Monday, 25 November 2013

Admiral Barbarossa - Pirate or Empire Builder

http://henry-morgan.ru/eng/barbarosa.html


Europe remembers Kheir-ed-Din Barbarossa as a pirate, a murderous corsair, a thief and considers him an insignificant figure. It is this image that has become popular.

Contrary to popular belief, Kheir-ed-Din was a highly cultured and intelligent man who had a significant impact on North Africa, the Mediterranean Sea and he left behind a legacy that would endure for at least 3 centuries.

Kheir-ed-Din Barbarossa began his career under the tutelage of his older brother Aruj. The two brothers left Lesbo (off the coast of Turkey) for North Africa in their early twenties with nothing more than 2 galleots. By the time Aruj is killed in battle 14 years later, they had a small fleet and created a land kingdom, the Kingdom of Algiers.

For the next 15 years after the death of Aruj, Kheir-ed-Din would consolidate and expand the Kingdom further. The Kingdom of Algiers would last for 3 centuries and dictate trade and the movement of ships in the Mediterranean well into the 19th century. This by itself would have marked Kheir-ed-Din as a man of significant stature but this was just a prelude.

Sultan Suleiman the Magnificent of the Ottoman Empire was in desperate need of a competent naval commander. The inexperienced Ottoman navy was not able to keep pace against the seasoned Genoese and Venetian fleets. They had trouble just protecting their own territorial waters and this prevented the further expansion of the empire. Kheir-ed-Din's reputation preceded him and the Sultan summoned him to his court.

When Kheir-ed-Din entered the Golden Horn, he was greeted by generals and heads of state in all their pomp and splendor. Kheir-ed-Din arrived as a burly, weathered and battle scarred warrior but with a confidence and dignity that only a self made man can project. Sultan Suleiman appointed Kheir-ed-Din commander of the Ottoman naval fleet. He would be rewarded greatly for the confidence he placed in Kheir-ed-Din.
http://www.gutenberg.org/files/22169/22169-h/22169-h.htm

Kheir-ed-Din reorganized the dockyard system which would serve the empire for many years. He rebuilt the fleet from the ground up using his vast knowledge of ship building gained from his days in North Africa and most importantly he changed the quality of the sailors who served on the new Ottoman Navy.

Once the fleet was ready, Kheir-ed-Din would sail immediately into the Mediterranean Sea. Over the next several years he would conquer everything in the Aegean, the Ionian and ravage the Italian coast, culminating in a major navel engagement at Preveza against the combined fleets of Venice, Genoa and the Pope under the feared Genoese commander Andrea Doria. Outnumbered by nearly 50 ships, Kheir-ed-Din would defeat Doria and establish Ottoman supremacy at sea.
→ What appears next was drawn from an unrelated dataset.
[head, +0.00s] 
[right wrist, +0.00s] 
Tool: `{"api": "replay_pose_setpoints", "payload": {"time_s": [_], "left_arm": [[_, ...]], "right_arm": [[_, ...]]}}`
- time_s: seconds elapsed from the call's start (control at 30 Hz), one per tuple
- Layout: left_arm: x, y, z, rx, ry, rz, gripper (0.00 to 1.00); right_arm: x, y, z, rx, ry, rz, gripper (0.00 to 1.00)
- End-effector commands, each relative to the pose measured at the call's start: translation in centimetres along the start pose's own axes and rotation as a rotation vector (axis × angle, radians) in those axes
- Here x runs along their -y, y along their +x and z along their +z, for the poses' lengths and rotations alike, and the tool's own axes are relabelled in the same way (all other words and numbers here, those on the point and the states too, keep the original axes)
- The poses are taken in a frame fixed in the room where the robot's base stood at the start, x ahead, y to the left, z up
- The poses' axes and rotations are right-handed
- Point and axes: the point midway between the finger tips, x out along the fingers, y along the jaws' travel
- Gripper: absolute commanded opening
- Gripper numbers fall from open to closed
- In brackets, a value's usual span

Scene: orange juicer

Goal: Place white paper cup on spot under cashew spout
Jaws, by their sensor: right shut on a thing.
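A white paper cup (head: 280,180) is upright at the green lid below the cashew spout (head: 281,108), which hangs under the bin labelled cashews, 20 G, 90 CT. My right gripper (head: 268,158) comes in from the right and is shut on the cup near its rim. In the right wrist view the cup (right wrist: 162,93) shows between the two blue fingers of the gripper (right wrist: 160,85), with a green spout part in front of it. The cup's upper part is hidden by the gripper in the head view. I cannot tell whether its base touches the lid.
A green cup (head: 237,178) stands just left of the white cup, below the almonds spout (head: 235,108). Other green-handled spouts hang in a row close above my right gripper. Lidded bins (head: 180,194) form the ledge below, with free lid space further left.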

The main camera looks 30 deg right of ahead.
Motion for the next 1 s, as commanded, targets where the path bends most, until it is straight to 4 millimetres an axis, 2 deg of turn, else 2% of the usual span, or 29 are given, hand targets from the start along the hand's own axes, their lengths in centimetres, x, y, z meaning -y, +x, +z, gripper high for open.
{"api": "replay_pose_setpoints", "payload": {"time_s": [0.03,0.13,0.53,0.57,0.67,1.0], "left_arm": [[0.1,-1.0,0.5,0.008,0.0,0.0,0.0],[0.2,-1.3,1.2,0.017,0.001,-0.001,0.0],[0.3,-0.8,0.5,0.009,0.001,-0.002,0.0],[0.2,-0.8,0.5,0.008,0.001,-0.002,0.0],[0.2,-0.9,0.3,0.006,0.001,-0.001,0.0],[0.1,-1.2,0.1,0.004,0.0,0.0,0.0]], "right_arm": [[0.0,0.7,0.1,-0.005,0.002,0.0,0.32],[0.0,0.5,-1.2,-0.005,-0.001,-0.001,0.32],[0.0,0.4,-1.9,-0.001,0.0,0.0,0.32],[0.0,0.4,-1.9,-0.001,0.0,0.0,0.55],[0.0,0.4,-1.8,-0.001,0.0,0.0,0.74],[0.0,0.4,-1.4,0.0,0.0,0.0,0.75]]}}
By the time Kheir-ed-Din Barbarossa retired, the Mediterranean from the Black Sea to the Atlantic coast of Morocco was a Muslim lake controlled by the Ottomans. It would remain this way for the next 30 years.

Kheir-ed-Din would never return to North Africa and the Kingdom of Algiers. He remained in Constantinople and in 1546, at the age of 63, Kheir-ed-Din passed away peacefully.

Kheir-ed-Din is celebrated in the Muslim east and is held in high esteem no different than Admiral Lord Nelson in England. He was a highly cultured and intelligent man, conversant in 6 languages. In Turkey he is the subject of children's books and his navel victory at Preveza is marked by a national holiday. He is a national hero in Turkey and is considered one of the greatest men in the history of the Ottoman Empire.

Kheir-ed-Din was no pirate but an empire builder.

--End--


Sources:
Bradford, Ernle. The Sultans’s Admiral Barbarossa – Pirate and Empire Builder. London. Tauris Parke Paperbacks 2009.

Grant R.G. Battle At Sea – 3000 Years of Naval Warfare. New York. Dorling Kindersley Publishing 2008.

2 comments:

  1. I don't know how the rest of Europe views Barbarossa but British history textbooks rate him as highly successful and influential and would argue with very little of this assessment, though to call so much of the Med a Muslim lake is perhaps a slight exaggeration.